— Start Information provided —
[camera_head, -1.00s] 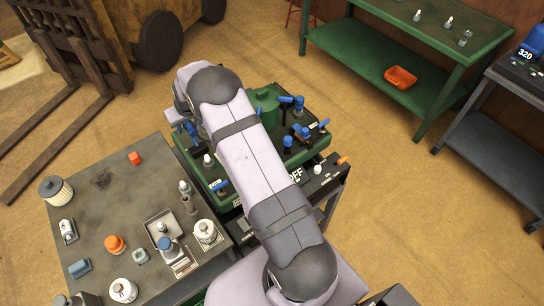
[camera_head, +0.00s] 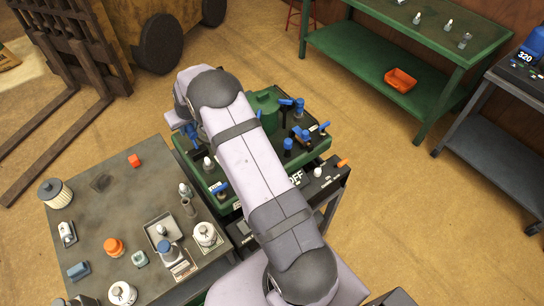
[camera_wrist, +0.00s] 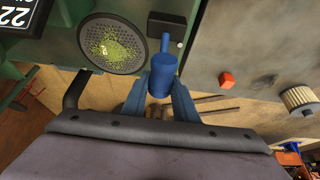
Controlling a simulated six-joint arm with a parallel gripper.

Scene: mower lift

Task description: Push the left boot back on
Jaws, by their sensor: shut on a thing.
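In the wrist view, my gripper (camera_wrist: 160,92) has its two blue fingers closed around a blue boot (camera_wrist: 163,72), a short cylinder with a narrow stem. Whether the boot touches anything beyond the fingers cannot be told. In the head view, my gripper (camera_head: 188,131) shows only in part at the left edge of the green mower deck (camera_head: 232,196), with my arm covering much of it. Other blue-capped parts (camera_head: 288,145) stand on the deck to the right of my arm. The post the boot belongs on is not clearly visible.
A round mesh screen with green clippings (camera_wrist: 112,44) and a black block (camera_wrist: 166,25) lie near the boot. A green bench (camera_head: 390,50) stands at the back right.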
— End Information provided —
**Task to carry out**
Reproduce each line exactly, please, except for any pictures.

**Response below**
[camera_head, -1.00s] 
[camera_head, +0.00s] 
[camera_wrist, +0.00s] 
Controlling a simulated six-joint arm with a parallel gripper.

Scene: mower lift

Task description: Push the left boot back on
Jaws, by their sensor: shut on a thing.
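In the wrist view, my gripper (camera_wrist: 160,92) has its two blue fingers closed around a blue boot (camera_wrist: 163,72), a short cylinder with a narrow stem. Whether the boot touches anything beyond the fingers cannot be told. In the head view, my gripper (camera_head: 188,131) shows only in part at the left edge of the green mower deck (camera_head: 232,196), with my arm covering much of it. Other blue-capped parts (camera_head: 288,145) stand on the deck to the right of my arm. The post the boot belongs on is not clearly visible.
A round mesh screen with green clippings (camera_wrist: 112,44) and a black block (camera_wrist: 166,25) lie near the boot. A green bench (camera_head: 390,50) stands at the back right.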

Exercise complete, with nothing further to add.